I have a precious Friday off, and grand plans to accomplish, but have been stymied at the outset by the idiosyncracies of our elderly washing machine, which has taken to spouting jets of soapy water from various of its orifices across the kitchen floor mid-wash, with no advance notice and without so much as a by your leave. Faced with this alarming prospect I have no choice but to abandon my initial plan of leaving the machine to its own devices for a couple of hours and setting off to the allotment, and must stay here instead to watch over the capricious apparatus and try to prevent it flooding the house.

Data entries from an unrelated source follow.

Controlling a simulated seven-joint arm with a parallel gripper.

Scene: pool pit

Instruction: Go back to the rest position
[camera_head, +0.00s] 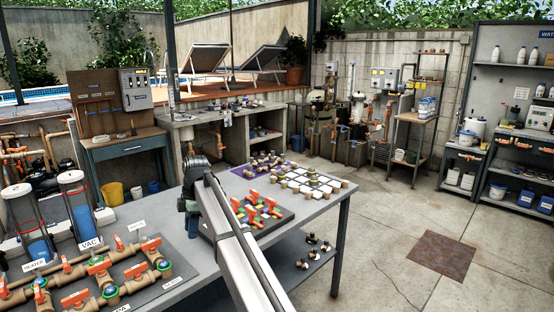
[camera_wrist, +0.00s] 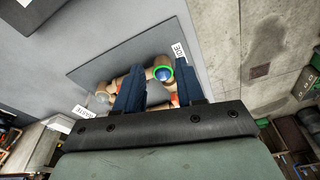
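My gripper (camera_wrist: 158,80) shows in the wrist view as two dark blue fingers set apart, with no object visibly clamped between them. Beyond the fingers are tan pipe fittings, one with a green ring and blue inside (camera_wrist: 163,73), on a dark grey board (camera_wrist: 115,58). The fingers partly cover these fittings; I cannot tell the distance to them. In the head view my pale arm rises over the grey table from the bottom edge. Its dark far end is beside a board with orange-handled valves (camera_head: 262,212); the fingertips cannot be made out there.
The grey table (camera_head: 318,222) also bears a large pipe manifold with orange handles (camera_head: 100,265) at left and a white-squared tray (camera_head: 300,182) at the back. Clear cylinders (camera_head: 78,200) stand at far left. A workbench (camera_head: 200,120) stands behind. Open concrete floor lies right.

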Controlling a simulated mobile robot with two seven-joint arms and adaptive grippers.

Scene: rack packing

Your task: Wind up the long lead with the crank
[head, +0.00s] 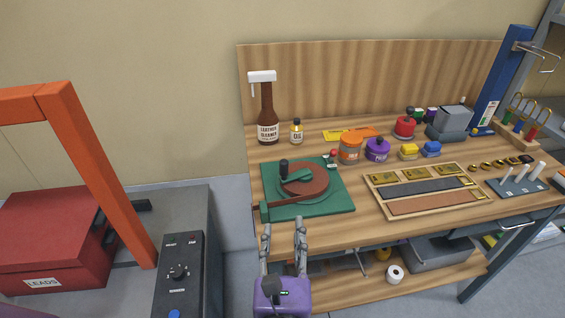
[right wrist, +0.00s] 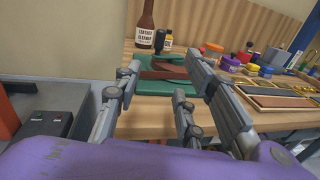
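A winder stands on a green base board (head: 335,205) at the left of the bench. It has a round brown reel (head: 312,184), a green crank (head: 296,176) across its top and a black crank knob (head: 284,167). A brown strap, seemingly the lead (head: 283,206), runs from the reel to the board's front left corner. My right gripper (head: 283,229) is in front of the board, fingers apart and empty. In the right wrist view the crank knob (right wrist: 159,39) shows beyond and between the open fingertips. My left gripper is not in view.
A leather cleaner bottle (head: 267,115) and an oil bottle (head: 296,132) stand behind the winder. An orange jar (head: 349,149), a purple pot (head: 377,150) and a wooden tray (head: 372,196) are to its right. A red leads box (head: 50,245) is at the left.

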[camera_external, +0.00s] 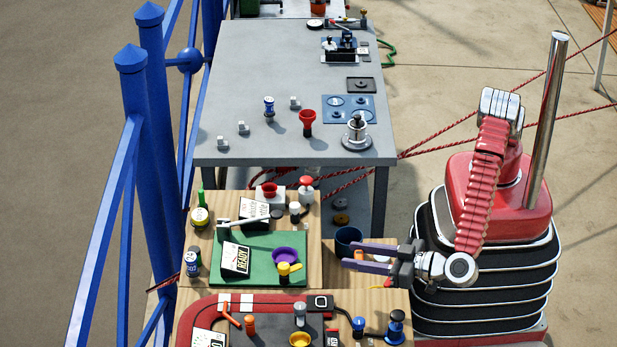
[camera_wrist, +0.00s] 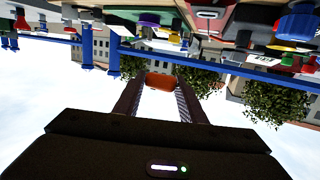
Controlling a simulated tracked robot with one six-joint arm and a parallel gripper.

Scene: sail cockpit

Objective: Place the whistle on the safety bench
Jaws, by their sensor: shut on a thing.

This rebellion of the washing machine is merely the most recent development in what appears to be a concerted insurrection being mounted against us by some unholy federation of supposedly labour-saving or relaxation-inducing devices. The ringleader, I suspect, is the telly, which a few weeks ago developed artistic tendencies and unilaterally decided to play about with its colour pallet. This made the experience of following the World Snooker Champioships rather challenging, as the red balls would suddenly all turn blue half way through a frame, and the black one pink, and Ronnie O'Sullivan would suddenly be wearing a claret suit and his skin would have turned an unearthly shade of green. At other times the effect was more pleasing- an intermittent 'tint' effect caused everyday scenes, such as the One Show studio or the weather forecast, to take on the air of iconic BlueNote Jazz covers of the 1960s featuring cool Harlem doods in sharp suits leaning on forty-foot long saloon cars outside of tenement buildings, with a trombone in one hand and an unfiltered 'Gauloise' in the other.
The telly's lead has been followed, predictably enough, by the computer, whose keyboard has been attacked by ants (at least that's Frankie's theory) causing several of the keys to become loose and wobbly. The 'n' key is particularly problematic and needs to be hammered at several times before it will yield any result, and the Caps Lock has fallen off entirely. The effect is to play complete havoc with the Gas Board correspondence clerk standard touch typing speed of which I am inordinately proud, and each of these here sentences is taking approximately three times too long to chystallise on the screen. I am feeling slightly sorry for myself as a result and bemoaning the obstacles that the malfunctioning modern world is putting in the way of my artistic expression. Altogether I think it was more straightforward when writers were forced by law to live half-starving in garrets (whatever they were) and scrawl out their manuscripts long hand onto scraps of paper with a blunt pencil, occasionally emerging into the freezing Scandinavian air to attempt to waylay the editor in his handsome greatcoat and seek a five Kroner advance. Starvation? That lucky bastard Knut Hamsen didn't know he was born.
Faced with such existential challenges, we are following the only course consistent with decency or indeed sanity, and going on holiday. We're off on a ferry, train and coach adventure to the land of possibly fascist biscuits again, this time accompanied by some friends (a family with a boy Frank's age, so the two nine-year olds will be running off to buy trinkets at the campshop with their 50 cent pieces, snorkel in rockpools, etc and we probably won't see them for hours on end) and we are quite unbelievably excited at the prospect. I've been reading 'France Football' magazine in preparation and will be able to hold my own in any market bar-room conversation with retired fishermen on their third early afternoon glass of cognac, as I am fully acquainted with the boardroom machinations at Paris St Germain, as well as the fall-out from the twenty year anniversary of the Valenciennes-Marseille matchfixing 'scandale'.
For now though- if you will excuse me, there is a rather alarming racket emanating from the kitchen, and the unseasonal wind is blowing assorted debri all across the front garden. I think I need to check that large swathes of the house are not under four feet of soapy water, then go and dig my onion patch, then go and buy a cardigan or snowsuit or some other suitable Northern European summer holiday attire (I told you I had grand plans, did I not?). A bientot.